WW Interview: IAME
It’s the thought that counts, and Portland MC IAME is always thinking.
BY CASEY JARMAN
CJARMAN AT WWEEK DOT COM | Thursday, July 23
[HIP-HOP] Rap made its way into the suburbs a long time ago, and one can now find Todds and Trishas blasting The Chronic from Daddy’s Ford Explorer in any given burg. It’s a reality 25-year-old Ryan McMahon saw up close and personal while growing up between Lake Oswego and Tigard. And though he remembers learning all the words to Coolio’s “Gangster’s Paradise” as a tweener, hip-hop became much more to him than a soundtrack for cruising.

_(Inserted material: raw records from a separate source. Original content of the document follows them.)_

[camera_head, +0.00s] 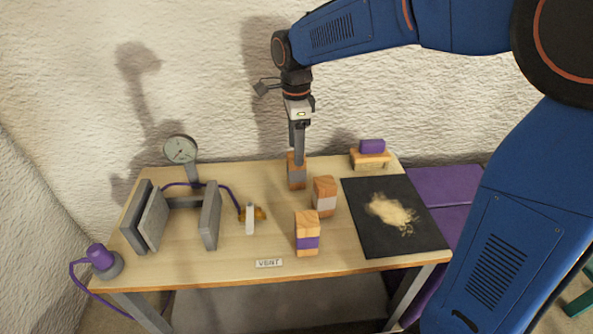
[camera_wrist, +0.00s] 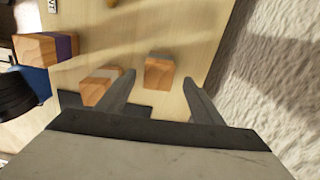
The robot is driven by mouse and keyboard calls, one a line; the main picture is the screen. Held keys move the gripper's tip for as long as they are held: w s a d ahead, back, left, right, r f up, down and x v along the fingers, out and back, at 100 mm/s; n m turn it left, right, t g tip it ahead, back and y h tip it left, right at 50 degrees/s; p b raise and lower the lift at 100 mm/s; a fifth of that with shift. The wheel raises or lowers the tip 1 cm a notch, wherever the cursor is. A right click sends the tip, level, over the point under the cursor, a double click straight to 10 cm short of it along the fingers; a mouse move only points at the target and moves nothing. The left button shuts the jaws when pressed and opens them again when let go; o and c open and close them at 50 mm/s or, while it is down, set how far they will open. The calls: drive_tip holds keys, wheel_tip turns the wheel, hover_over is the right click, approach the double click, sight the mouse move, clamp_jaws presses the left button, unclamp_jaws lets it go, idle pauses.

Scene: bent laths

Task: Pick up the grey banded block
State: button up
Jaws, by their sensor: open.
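The grey banded block (camera_head: 297,181) stands upright near the table's back edge, a wooden block with a grey band around it. In the wrist view its wooden top (camera_wrist: 158,76) shows between my fingertips, with bare gaps on both sides. My gripper (camera_head: 299,158) is open and points down at this block, its fingers overlapping the block's top in the head view. I cannot tell how far the tips reach down beside it. A wooden block with a paler band (camera_head: 324,195) stands just in front and to the right. A purple-banded block (camera_head: 307,234) stands nearer the front edge.
A black mat (camera_head: 362,239) with a pale powder heap lies at right. Behind it a small wooden stand (camera_head: 370,159) bears a purple block. A dial gauge (camera_head: 181,151) and grey plates (camera_head: 210,216) stand at left. A rough wall rises close behind the table.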

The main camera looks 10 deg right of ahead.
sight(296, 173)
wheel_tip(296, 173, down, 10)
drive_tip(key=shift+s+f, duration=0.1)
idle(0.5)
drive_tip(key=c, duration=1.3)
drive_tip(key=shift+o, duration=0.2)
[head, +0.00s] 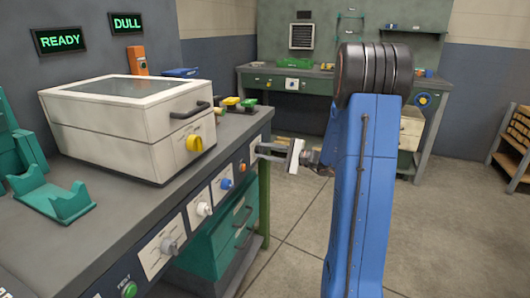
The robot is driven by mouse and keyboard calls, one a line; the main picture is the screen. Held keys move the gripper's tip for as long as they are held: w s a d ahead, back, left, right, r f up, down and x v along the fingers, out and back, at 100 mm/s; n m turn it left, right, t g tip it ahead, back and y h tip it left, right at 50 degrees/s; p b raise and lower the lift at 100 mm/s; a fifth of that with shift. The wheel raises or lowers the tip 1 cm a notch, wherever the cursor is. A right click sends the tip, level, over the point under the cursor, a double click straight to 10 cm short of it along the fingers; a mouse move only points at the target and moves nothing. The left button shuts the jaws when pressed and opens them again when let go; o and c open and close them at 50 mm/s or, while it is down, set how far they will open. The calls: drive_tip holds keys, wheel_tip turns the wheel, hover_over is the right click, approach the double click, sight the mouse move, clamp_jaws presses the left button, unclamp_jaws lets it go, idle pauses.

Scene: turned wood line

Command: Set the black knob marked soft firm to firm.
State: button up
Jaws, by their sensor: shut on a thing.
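My gripper (264,151) is at the right end of the bench's front face, reaching in from the right. It is shut on a small dark knob at a pale panel (255,143) there. The knob is mostly hidden by the fingers. Its soft and firm marks and its pointer cannot be read from here.
Along the same front face are a grey knob (168,245), a white knob (204,209), a blue knob (226,183) and a green button (129,289). A white lidded box (105,135) with a yellow knob (194,143) stands on the bench (50,255).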

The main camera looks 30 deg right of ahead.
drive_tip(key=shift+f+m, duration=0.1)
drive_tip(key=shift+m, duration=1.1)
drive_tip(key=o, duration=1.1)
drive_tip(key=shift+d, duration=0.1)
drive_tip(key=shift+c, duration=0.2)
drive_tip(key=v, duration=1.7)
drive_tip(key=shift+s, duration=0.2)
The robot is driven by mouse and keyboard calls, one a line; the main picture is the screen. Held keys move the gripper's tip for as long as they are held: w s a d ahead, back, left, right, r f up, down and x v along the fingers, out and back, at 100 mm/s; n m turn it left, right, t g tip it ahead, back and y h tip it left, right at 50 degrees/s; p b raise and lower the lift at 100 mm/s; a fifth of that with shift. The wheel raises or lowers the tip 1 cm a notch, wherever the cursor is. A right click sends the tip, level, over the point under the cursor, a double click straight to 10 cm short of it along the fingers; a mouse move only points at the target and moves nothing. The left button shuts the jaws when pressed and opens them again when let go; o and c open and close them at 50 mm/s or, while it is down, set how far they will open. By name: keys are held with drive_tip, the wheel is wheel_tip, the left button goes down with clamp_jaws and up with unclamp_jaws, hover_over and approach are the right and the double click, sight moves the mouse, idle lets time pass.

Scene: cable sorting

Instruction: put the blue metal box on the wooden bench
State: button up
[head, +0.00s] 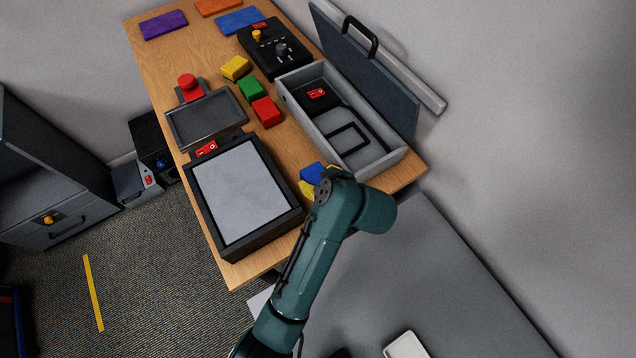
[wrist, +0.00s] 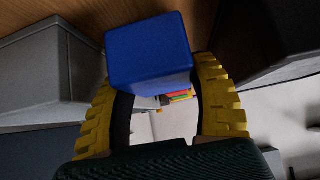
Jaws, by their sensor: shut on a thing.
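The blue metal box (head: 312,172) shows just past the end of my arm in the head view, over the near right part of the wooden bench (head: 165,62). In the wrist view the blue box (wrist: 148,48) sits between the two yellow fingers of my gripper (wrist: 155,82), which is shut on it. In the head view my wrist partly hides the gripper (head: 318,183). Bench wood (wrist: 95,14) shows behind the box in the wrist view. I cannot tell whether the box touches the bench.
An open grey case (head: 392,158) lies right of the box, its lid (head: 370,75) standing up. A framed grey panel (head: 240,190) lies to the left. Red (head: 267,111), green (head: 250,88) and yellow (head: 235,67) blocks and a black control box (head: 274,48) stand farther back.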

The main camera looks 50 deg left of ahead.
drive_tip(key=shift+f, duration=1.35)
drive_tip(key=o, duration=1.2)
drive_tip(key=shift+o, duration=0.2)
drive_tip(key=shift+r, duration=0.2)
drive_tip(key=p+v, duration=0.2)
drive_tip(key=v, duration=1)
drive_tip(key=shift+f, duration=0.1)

“It’s funny, because for a while I thought that was how to be cool,” he admits. “To have shit. But hip-hop was something that opened my mind to different people’s living situations.” As soon as he landed his driver’s license, he was out of the ‘burbs and into Portland, investigating the city’s decidedly un-bling hip-hop scene. But McMahon, who had shown an interest in writing from a young age, didn’t just want to listen. “It definitely wasn’t my destiny to be a fucking singer,” he says, his rigid brow softening as he laughs. “Hip-hop was something I could actually do.”
That’s where McMahon stops and IAME begins. In 2005 he co-founded local hip-hop outfit Sandpeople, but it was against the raw, metallic beats of his 2006 solo debut, Noise Complaints, that the MC really cut his teeth. It’s also where he found his voice: His passionate, thoughtful and hopelessly verbose musings on religion, politics and hip-hop itself poured so freely that Noise Complaints wound up running 19 tracks and 73 minutes.

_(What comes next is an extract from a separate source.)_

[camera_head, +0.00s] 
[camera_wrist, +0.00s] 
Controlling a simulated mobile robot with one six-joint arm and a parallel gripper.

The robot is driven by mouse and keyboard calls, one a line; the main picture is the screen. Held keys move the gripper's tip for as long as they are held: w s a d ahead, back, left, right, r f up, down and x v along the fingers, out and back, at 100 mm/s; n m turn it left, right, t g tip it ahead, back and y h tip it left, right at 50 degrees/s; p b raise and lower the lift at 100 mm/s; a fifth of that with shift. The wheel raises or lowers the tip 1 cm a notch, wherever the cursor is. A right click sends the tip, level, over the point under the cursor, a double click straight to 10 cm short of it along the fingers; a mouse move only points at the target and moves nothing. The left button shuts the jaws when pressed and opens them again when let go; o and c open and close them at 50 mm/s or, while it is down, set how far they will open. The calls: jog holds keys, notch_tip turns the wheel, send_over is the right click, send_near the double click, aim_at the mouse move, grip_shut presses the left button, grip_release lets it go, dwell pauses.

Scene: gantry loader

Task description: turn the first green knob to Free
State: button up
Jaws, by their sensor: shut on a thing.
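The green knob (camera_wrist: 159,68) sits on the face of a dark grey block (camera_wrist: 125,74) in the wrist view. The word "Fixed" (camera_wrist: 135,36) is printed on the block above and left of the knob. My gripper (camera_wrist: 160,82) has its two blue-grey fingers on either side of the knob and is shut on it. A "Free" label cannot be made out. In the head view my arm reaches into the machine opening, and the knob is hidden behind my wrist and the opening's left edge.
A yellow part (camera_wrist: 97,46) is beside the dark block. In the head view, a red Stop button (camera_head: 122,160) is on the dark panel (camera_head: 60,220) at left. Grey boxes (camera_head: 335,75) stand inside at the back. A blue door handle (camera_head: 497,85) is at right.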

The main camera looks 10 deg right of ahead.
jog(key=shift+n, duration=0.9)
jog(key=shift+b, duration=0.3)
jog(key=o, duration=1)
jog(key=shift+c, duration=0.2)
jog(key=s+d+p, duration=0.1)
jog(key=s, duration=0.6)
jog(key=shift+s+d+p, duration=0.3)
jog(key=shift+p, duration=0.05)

His follow-up solo effort, I Am My Enemy, is constricted in size but not in scope. The beats, rhymes and delivery have grown simultaneously more complex and refined as IAME has surrounded himself with talented MCs from Sandpeople and his other crew, Northwest supergroup Oldominion. “I’m a little older, maybe wiser, maybe more cynical and bitter,” he jokes. “Systematic” might be a better term. As the MC examines his place within the music industry and his community on I Am My Enemy, he answers the listener’s questions before they’re even asked.

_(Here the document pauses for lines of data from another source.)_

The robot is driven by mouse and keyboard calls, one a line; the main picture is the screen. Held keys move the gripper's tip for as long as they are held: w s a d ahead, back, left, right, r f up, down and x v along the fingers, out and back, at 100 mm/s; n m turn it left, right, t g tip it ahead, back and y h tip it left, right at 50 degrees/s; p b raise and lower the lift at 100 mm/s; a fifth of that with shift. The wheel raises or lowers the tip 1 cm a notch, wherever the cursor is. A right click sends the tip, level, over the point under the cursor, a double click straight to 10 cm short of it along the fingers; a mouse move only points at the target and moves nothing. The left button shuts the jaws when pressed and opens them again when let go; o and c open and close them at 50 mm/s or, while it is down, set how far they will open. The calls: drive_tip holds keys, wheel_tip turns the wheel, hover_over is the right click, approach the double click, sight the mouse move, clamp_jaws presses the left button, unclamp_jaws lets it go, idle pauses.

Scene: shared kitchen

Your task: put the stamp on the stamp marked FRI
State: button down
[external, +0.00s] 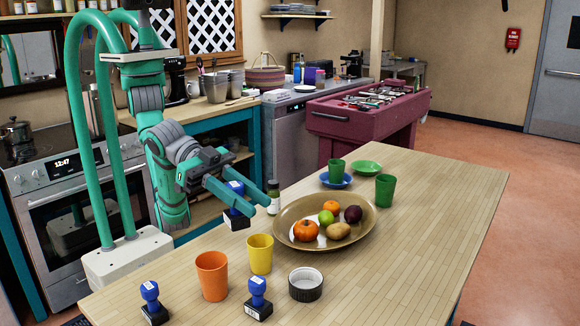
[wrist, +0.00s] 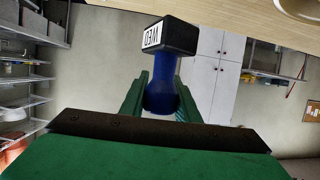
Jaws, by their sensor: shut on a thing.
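My gripper (external: 252,202) is shut on a stamp (external: 237,222) with a blue handle and a black base, held in the air near the table's left edge. In the wrist view the held stamp (wrist: 180,36) has its blue handle between the green fingers, and its white label seems to read WED, upside down. Two similar stamps stand upright on the table (external: 420,220): a left one (external: 153,306) and a right one (external: 258,302), both lower and nearer the camera than my gripper. Their labels are too small to read, so I cannot tell which is marked FRI.
An orange cup (external: 212,277), a yellow cup (external: 260,255) and a dark ramekin (external: 305,285) stand near the two stamps. A bronze platter of fruit (external: 288,237) and a bottle (external: 273,198) are close to my gripper. The table's right part is clear.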

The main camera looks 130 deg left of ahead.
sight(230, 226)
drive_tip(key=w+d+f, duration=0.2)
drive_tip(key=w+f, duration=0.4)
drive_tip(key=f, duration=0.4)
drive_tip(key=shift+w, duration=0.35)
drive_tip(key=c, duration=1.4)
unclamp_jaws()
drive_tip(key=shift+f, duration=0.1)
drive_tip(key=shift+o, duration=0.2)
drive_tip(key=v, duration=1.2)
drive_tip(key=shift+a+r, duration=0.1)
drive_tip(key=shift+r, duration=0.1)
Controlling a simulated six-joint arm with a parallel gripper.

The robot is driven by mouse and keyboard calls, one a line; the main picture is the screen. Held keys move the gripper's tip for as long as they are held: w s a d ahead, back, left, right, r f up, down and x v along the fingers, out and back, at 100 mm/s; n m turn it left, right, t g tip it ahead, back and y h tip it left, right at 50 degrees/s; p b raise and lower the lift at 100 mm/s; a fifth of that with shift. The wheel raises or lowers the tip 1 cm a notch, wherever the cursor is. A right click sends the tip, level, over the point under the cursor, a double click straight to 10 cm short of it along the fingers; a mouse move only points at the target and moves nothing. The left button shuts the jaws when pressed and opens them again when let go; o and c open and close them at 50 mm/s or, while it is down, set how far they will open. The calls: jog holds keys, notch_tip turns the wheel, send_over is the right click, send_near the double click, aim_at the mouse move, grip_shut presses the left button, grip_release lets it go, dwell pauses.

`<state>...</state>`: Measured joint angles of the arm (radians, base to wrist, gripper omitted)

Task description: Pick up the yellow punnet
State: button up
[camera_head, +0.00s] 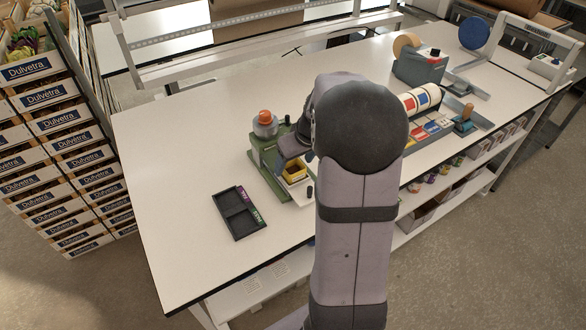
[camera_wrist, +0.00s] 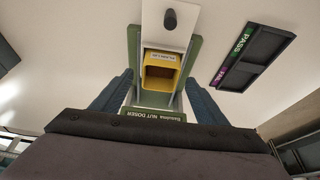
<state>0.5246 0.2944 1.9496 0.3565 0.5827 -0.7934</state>
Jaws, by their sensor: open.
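The yellow punnet (camera_head: 294,173) sits on the green nut doser (camera_head: 262,165), at the front of its base beside a pale plate. In the wrist view the punnet (camera_wrist: 160,84) is an open yellow box with a white label on its edge, standing in the green frame of the doser (camera_wrist: 135,48). My gripper (camera_wrist: 158,80) is open, with one blue-grey finger to each side of the punnet and the frame. No contact with the punnet shows. In the head view my arm hides most of the gripper, and part of it shows just above the punnet.
A black two-compartment PASS/FAIL tray (camera_head: 238,216) lies left of the doser on the white table (camera_head: 175,180). A black knob (camera_wrist: 170,18) stands on the pale plate. Label rolls and a grey machine (camera_head: 420,66) are at the back right. The table's left part is clear.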

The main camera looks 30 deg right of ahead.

That tendency is most fascinating on “Unlikely Candidate,” wherein IAME makes a tricky case for acceptance in his adopted Northeast Portland home. “Now it shouldn’t really matter what race or gender I am/ In the hood I am not the same white man that’s gentrifyin’,” he explains. The next lyric is a blunt “why?” To answer, IAME spends 3 1/2 minutes dissecting the complicated racial history of North and Northeast Portland, contrasting it with his own unique journey. By the end, as if overwhelmed by his own second-guessing, he throws up his hands a bit. “But it ain’t where you from, it’s where you at, and fuck if this ain’t hood/ I’ve been different since day one, proof of an existing alien.”
And IAME is different. In person, he’s both an introverted suburbanite with the residual politeness of a military upbringing and a stone-y radical-in-bloom. In a genre where self-confidence is mandatory and the loudest mouth usually conquers all, he refuses to let his own beliefs remain unchallenged—even if that means challenging himself. “I think I’ve always had a natural ability to see outside of myself,” he says matter-of-factly. I Am My Enemy proves that to be an understatement: IAME sees outside of himself and straight through you.